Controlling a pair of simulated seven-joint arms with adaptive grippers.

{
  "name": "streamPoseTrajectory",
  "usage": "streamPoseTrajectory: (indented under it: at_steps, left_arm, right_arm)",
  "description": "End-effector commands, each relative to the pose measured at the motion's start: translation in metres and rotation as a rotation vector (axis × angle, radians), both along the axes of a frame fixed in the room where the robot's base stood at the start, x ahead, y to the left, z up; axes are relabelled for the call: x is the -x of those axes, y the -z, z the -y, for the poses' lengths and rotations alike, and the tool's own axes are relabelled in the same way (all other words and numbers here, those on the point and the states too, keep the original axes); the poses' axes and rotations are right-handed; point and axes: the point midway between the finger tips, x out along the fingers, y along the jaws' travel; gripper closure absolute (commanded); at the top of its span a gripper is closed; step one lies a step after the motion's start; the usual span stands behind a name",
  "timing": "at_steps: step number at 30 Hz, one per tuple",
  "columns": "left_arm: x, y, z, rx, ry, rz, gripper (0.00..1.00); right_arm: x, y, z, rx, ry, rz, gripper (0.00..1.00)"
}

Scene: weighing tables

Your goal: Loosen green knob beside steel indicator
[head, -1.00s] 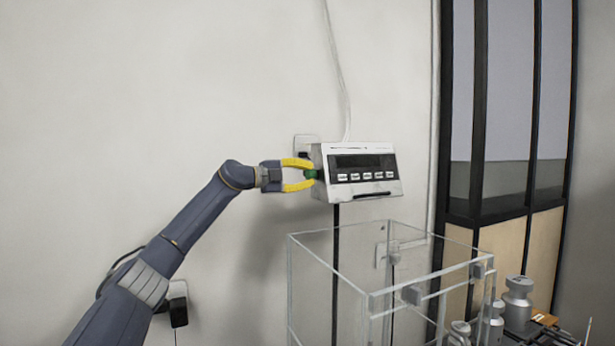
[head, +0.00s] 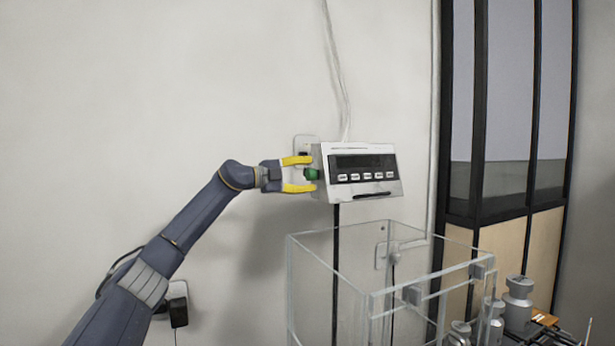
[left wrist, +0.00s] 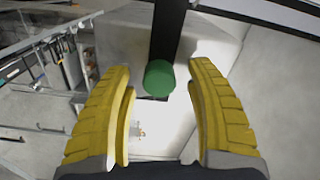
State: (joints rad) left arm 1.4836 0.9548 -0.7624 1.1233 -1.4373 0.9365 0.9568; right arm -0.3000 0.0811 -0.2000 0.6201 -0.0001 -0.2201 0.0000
==============================
Write out the full listing verbatim, excluding its pictures.

**RESULT BELOW:**
Controlling a pair of simulated seven-joint arms with adaptive grippers.

{
  "name": "streamPoseTrajectory",
  "usage": "streamPoseTrajectory: (indented under it: at_steps, left_arm, right_arm)",
  "description": "End-effector commands, each relative to the pose measured at the motion's start: translation in metres and rotation as a rotation vector (axis × angle, radians), both along the axes of a frame fixed in the room where the robot's base stood at the start, x ahead, y to the left, z up; axes are relabelled for the call: x is the -x of those axes, y the -z, z the -y, for the poses' lengths and rotations alike, and the tool's own axes are relabelled in the same way (all other words and numbers here, those on the point and the states too, keep the original axes); the poses' axes and rotations are right-handed; point and axes: the point midway between the finger tips, x out along the fingers, y along the jaws' travel; gripper closure absolute (commanded); at the top of its span a gripper is closed; step one lies a step after the motion's start; the usual span stands behind a name",
  "timing": "at_steps: step number at 30 Hz, one per tuple",
  "columns": "left_arm: x, y, z, rx, ry, rz, gripper (0.00..1.00); right_arm: x, y, z, rx, ry, rz, gripper (0.00..1.00)"
}

Scene: weighing tables

Your goal: Loosen green knob beside steel indicator
[head, -1.00s] 
[head, +0.00s] 
[left wrist, +0.00s] 
State: (joints rad) left arm 1.4836 0.9548 -0.7624 1.1233 -1.4373 0.9365 0.9568; right arm -0.3000 0.0811 -0.2000 0.6201 -0.0001 -0.2201 0.0000

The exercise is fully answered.